This study addresses the computational inefficiency of conventional Monte Carlo simulations in evaluating the invariant measure of stochastic bilinear oscillators with hysteresis. To overcome this limitation, the authors propose an alternative approach based on partial differential equations (PDEs). The method extends the stochastic elastoplastic framework from a two-dimensional perfectly plastic model to a three-dimensional bilinear model, thereby more accurately capturing complex hysteretic behaviors such as the Bauschinger effect. By constructing a Lyapunov function and leveraging tools from stochastic dynamical systems theory, the proposed PDE-based formulation efficiently computes the invariant measure. This enables accurate and efficient estimation of threshold-crossing rates—replacing the classical Rice formula—and serviceability probabilities, achieving significant gains in computational efficiency without sacrificing accuracy.

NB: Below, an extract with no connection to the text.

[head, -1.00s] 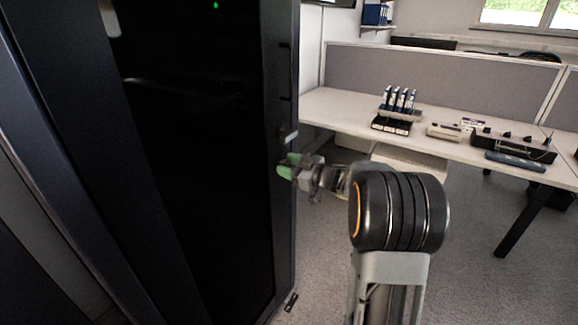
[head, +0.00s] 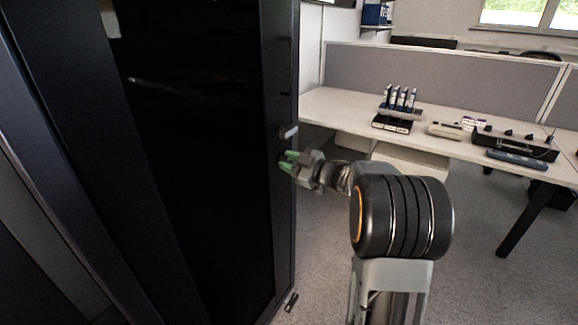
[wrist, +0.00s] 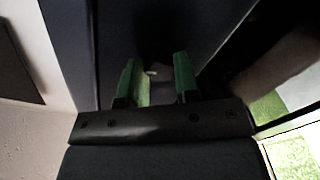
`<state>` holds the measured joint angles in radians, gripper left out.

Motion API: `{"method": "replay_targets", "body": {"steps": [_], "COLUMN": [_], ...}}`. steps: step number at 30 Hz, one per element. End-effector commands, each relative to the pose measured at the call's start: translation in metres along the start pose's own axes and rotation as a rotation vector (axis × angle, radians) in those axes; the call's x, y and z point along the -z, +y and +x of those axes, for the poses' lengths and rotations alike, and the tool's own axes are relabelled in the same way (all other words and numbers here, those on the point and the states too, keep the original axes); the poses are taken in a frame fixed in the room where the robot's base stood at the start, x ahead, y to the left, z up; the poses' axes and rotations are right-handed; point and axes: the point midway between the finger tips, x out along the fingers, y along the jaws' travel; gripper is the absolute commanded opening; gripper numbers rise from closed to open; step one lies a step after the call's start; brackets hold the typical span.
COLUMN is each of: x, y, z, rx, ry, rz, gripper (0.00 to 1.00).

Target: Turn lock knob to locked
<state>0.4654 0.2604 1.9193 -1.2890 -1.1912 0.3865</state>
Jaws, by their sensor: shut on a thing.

This paper presents a PDE approach as an alternative to Monte Carlo simulations for computing the invariant measure of a white-noise-driven bilinear oscillator with hysteresis. This model is widely used in engineering to represent highly nonlinear dynamics, such as the Bauschinger effect. The study extends the stochastic elasto-plastic framework of Bensoussan et al. [SIAM J. Numer. Anal. 47 (2009), pp. 3374--3396] from the two-dimensional elasto-perfectly-plastic oscillator to the three-dimensional bilinear elasto-plastic oscillator. By constructing an appropriate Lyapunov function, the existence of an invariant measure is established. This extension thus enables the modelling of richer hysteretic behavior and broadens the scope of PDE alternatives to Monte Carlo methods. Two applications demonstrate the method's efficiency: calculating the oscillator's threshold crossing frequency (providing an alternative to Rice's formula) and probability of serviceability.